Btw big Al, I know the risks and I know about turbos. I used work for a diesel engine manufacturer that built nothing but turbo engine and I still work around them with another company. I have been dealing with my tuning company for years and I trust them. I watch all my parameters from the A/F ratio to the exhaust temps and not once have they been out of Ford's own stock specs when towing almost 10k lbs in Texas 100F+ heat. If it breaks because of the tune (which I know it won't) then I will pay to fix it. You have to pay to play and I am fully aware of that so please spare me the 4 post lecture next time.

@Lou_BC,
As far as Aluminum, it's fine with me. However, please, please resolve paint adhesion issues. I have a buddy with an 03 Expedition and there is now white powdery residue flaking on the hood and hatch.
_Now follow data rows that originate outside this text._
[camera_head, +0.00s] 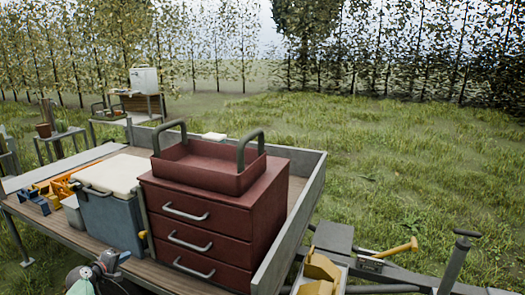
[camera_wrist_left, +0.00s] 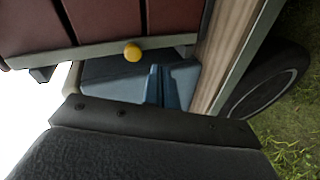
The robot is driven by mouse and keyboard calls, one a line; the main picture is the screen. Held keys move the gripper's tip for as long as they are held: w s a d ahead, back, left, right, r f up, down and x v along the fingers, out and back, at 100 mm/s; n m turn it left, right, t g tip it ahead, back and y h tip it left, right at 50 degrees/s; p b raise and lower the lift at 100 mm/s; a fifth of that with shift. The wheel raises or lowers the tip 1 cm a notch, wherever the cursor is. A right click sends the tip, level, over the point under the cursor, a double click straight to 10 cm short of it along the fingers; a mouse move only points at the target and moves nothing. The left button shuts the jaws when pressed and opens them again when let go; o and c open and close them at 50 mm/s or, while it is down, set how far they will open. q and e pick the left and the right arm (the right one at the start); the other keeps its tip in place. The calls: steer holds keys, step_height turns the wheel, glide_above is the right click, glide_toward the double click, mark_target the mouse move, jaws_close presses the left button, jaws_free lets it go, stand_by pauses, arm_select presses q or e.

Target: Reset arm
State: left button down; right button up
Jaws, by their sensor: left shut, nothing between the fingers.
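My left gripper (camera_head: 121,257) is low at the bottom left of the head view, in front of the trailer's near side, by the blue cooler. Its blue fingertips also show in the left wrist view (camera_wrist_left: 158,72); they are together, with nothing between them. My left arm comes in from the bottom edge and is mostly cut off. My right gripper is in neither view.
The trailer (camera_head: 293,238) carries a red drawer chest (camera_head: 265,208) and a blue cooler (camera_head: 108,222) with a pale lid. A yellow knob (camera_wrist_left: 132,52) and a wheel (camera_wrist_left: 268,84) show close by. Open grass (camera_head: 400,150) lies to the right.

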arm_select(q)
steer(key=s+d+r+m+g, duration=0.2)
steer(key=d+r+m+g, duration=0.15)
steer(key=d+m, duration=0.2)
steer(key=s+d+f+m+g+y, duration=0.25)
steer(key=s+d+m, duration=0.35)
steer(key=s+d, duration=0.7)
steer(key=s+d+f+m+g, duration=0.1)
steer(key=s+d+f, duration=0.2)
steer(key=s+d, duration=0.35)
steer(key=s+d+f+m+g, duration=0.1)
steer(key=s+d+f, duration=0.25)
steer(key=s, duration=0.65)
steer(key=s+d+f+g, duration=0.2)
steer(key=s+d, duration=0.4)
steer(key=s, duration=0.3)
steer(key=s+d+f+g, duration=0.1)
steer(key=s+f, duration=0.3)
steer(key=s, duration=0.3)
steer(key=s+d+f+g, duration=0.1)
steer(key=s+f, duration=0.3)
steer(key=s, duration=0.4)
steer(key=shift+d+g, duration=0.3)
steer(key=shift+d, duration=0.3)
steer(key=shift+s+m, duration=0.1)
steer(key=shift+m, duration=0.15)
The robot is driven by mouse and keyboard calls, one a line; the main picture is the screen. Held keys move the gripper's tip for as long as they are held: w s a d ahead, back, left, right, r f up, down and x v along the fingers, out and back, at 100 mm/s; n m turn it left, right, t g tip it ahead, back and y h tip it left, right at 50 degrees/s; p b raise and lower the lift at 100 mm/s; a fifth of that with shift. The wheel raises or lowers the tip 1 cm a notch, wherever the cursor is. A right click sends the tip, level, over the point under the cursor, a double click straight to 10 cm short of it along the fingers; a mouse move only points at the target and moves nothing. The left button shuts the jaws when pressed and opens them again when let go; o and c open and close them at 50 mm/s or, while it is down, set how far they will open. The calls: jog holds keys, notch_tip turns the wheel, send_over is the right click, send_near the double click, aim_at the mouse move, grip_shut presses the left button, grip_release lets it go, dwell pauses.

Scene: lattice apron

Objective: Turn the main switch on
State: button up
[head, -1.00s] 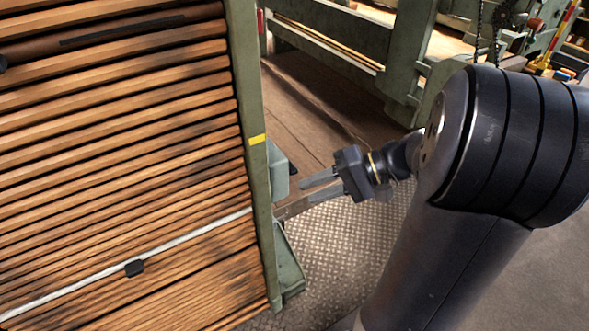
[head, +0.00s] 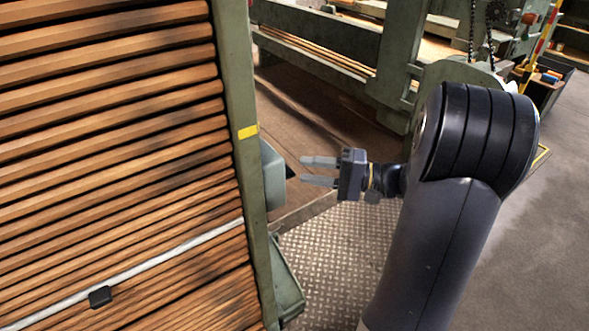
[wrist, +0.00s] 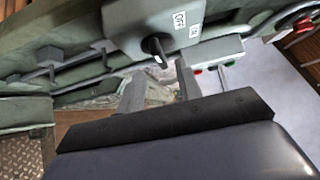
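The main switch is a grey-green box (head: 273,178) on the side of the green frame post in the head view. In the wrist view the box (wrist: 140,18) carries a black rotary knob (wrist: 155,46) with a pale mark at its lower end. A white label reading OFF (wrist: 180,19) is to the knob's upper right, with a second small label beside it, too small to read. My gripper (head: 303,170) is open and empty, its fingers pointing at the box's knob side with a small gap. In the wrist view the fingers of my gripper (wrist: 160,84) are apart, below the knob.
The slatted wooden apron (head: 110,150) fills the left. A green tray-like bracket (head: 287,280) juts out below the box. In the wrist view, a box with red and green buttons (wrist: 212,60) is at right, and a red knob (wrist: 302,24) is at upper right.

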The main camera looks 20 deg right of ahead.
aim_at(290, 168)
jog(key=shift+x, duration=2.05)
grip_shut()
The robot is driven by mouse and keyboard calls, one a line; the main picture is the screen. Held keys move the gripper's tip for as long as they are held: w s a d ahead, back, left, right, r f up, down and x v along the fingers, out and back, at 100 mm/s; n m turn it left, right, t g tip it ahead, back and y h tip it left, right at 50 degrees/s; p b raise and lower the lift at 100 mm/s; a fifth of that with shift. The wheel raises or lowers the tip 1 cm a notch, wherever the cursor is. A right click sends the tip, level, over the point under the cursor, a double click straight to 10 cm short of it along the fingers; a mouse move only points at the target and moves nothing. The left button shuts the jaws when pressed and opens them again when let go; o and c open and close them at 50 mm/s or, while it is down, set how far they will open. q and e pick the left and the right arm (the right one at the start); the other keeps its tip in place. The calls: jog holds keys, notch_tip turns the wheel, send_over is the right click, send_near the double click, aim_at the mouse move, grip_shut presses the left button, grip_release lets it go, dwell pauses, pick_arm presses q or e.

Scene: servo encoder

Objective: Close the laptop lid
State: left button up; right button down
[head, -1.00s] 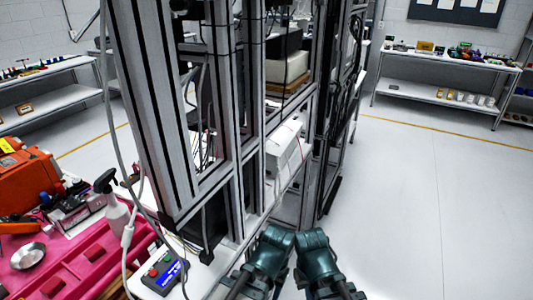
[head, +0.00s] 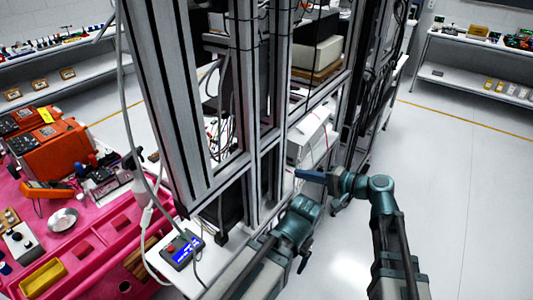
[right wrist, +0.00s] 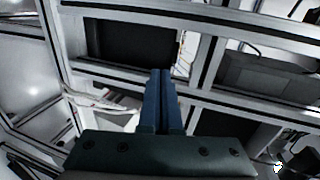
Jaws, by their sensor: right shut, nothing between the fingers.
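I cannot make out a laptop in either view. My right gripper (head: 303,175) is at the centre right of the head view, its blue fingers together and pointing left toward the metal frame rack (head: 265,185). In the right wrist view the right gripper (right wrist: 161,75) is shut and empty, with the rack's bars and a dark flat panel (right wrist: 130,40) ahead of it; I cannot tell what the panel is. My left arm shows at the bottom centre of the head view, but its gripper is hidden.
A white box (head: 310,135) sits on a rack shelf. A control box with a blue display (head: 183,250) lies on the white ledge with cables around it. A pink bench (head: 95,265) with tools stands at left. The floor at right is clear.

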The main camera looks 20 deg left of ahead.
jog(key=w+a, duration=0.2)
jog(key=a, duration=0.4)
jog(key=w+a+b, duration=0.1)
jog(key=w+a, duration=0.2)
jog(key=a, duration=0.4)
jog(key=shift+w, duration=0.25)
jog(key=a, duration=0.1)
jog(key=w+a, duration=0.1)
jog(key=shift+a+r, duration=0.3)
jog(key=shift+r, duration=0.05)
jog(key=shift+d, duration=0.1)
Both are aluminum. Happened a few years after he bought it, prolly around 2007. That vehicle is garage kept and immaculate except for the flaking paint and white dust from the aluminum alloy. Ford dealer said no rust, so no corrosion warranty. F that. He went to a good bodyshop to get it repainted and fixed. Estimate $3800 to paint/fix hood and rear hatch. Sorry, I would be absolutely p'd off with Ford. He has vowed to never buy a ford again and his family owns collectively about 6 fords.

@Beebe,
Are you kidding me? Just search Ford's aluminum hood corrosion and you'll see it for yourself.
Most of you don't even realize how clean the environment must be when you're working with aluminum. You basically have to have a "clean room" installed at your shop if you want to work on Al and do it right.
Ford had a problem some years back where Al hoods on almost all Mustangs were corroding because they contaminated all of them at the factory with minute metal shavings that were later on paint over. You can't have steel work done next to Al booth or you're asking for trouble.